> [WORK INSTRUCTIONS] Search the listing below for "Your". Copy each matching line.

> [Entries taken from a collection]
-*-

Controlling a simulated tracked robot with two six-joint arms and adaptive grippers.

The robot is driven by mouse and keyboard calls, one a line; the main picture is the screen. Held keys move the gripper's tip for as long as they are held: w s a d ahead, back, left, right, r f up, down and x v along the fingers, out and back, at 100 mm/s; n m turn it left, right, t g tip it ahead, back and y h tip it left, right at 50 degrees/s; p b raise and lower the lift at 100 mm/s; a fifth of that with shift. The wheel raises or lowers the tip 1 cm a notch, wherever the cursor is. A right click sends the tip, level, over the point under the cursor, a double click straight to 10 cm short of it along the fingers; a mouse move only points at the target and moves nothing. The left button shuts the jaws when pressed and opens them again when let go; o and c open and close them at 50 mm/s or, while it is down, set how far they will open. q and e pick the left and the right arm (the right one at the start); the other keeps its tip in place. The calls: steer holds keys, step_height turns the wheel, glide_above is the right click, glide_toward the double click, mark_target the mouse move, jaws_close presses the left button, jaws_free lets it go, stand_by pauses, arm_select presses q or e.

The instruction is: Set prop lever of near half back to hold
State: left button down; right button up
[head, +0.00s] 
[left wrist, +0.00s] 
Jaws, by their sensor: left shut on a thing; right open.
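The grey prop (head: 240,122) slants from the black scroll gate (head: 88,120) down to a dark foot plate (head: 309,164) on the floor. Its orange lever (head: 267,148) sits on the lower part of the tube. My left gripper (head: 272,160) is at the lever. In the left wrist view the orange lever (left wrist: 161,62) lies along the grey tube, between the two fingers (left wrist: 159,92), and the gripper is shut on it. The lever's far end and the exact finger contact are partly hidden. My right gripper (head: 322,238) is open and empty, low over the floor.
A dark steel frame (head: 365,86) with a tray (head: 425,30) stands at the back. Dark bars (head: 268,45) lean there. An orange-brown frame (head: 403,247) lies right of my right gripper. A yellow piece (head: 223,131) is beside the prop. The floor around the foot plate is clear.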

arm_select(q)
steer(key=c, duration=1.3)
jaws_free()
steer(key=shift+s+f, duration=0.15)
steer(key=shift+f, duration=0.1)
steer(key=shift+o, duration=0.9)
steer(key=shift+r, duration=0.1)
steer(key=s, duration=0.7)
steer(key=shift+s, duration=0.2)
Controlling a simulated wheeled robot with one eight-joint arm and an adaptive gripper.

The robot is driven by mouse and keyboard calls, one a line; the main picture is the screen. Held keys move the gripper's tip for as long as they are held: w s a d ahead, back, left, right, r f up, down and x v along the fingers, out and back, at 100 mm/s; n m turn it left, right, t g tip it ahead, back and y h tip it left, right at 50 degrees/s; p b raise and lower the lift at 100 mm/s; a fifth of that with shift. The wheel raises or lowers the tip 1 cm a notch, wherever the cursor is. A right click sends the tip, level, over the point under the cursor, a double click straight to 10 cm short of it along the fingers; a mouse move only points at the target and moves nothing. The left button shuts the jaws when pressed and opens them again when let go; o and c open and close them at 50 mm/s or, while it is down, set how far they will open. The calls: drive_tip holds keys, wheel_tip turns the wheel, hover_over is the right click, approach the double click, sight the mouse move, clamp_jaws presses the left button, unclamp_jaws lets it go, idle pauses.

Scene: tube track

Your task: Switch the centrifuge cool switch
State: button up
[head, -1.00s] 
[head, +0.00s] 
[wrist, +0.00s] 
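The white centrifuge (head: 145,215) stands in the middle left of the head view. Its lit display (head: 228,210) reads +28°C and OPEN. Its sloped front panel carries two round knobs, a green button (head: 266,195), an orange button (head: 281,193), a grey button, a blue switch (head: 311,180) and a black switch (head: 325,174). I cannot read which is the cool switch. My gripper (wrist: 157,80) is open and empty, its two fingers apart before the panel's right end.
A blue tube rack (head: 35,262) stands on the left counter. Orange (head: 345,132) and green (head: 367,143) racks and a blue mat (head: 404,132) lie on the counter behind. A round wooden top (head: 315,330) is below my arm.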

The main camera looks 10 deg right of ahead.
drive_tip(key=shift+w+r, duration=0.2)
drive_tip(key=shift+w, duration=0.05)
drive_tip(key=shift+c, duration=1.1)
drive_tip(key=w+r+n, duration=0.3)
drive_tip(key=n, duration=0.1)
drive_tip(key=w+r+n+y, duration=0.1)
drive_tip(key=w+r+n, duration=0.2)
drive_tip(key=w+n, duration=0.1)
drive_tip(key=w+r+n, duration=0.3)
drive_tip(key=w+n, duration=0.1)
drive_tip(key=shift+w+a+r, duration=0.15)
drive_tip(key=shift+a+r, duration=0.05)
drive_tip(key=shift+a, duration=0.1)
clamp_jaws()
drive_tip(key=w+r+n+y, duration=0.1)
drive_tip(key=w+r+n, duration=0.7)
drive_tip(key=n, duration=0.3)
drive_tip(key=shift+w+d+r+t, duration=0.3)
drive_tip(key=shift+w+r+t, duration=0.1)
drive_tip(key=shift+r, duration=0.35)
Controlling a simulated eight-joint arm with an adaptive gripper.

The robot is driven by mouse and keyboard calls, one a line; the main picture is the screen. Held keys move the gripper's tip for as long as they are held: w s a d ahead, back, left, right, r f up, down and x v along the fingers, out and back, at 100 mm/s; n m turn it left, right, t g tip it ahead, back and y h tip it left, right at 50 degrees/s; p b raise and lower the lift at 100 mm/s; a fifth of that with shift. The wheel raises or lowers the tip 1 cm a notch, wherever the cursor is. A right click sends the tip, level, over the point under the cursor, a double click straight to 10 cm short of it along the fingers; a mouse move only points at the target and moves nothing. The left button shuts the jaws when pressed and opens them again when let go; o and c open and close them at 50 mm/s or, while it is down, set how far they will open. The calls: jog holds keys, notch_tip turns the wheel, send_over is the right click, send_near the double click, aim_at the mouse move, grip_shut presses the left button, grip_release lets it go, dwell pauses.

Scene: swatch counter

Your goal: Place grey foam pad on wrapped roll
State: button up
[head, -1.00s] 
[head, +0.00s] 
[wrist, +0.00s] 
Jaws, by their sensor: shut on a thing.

-*-

> [WORKED ANSWER]
Your task: Switch the centrifuge cool switch
Your goal: Place grey foam pad on wrapped roll

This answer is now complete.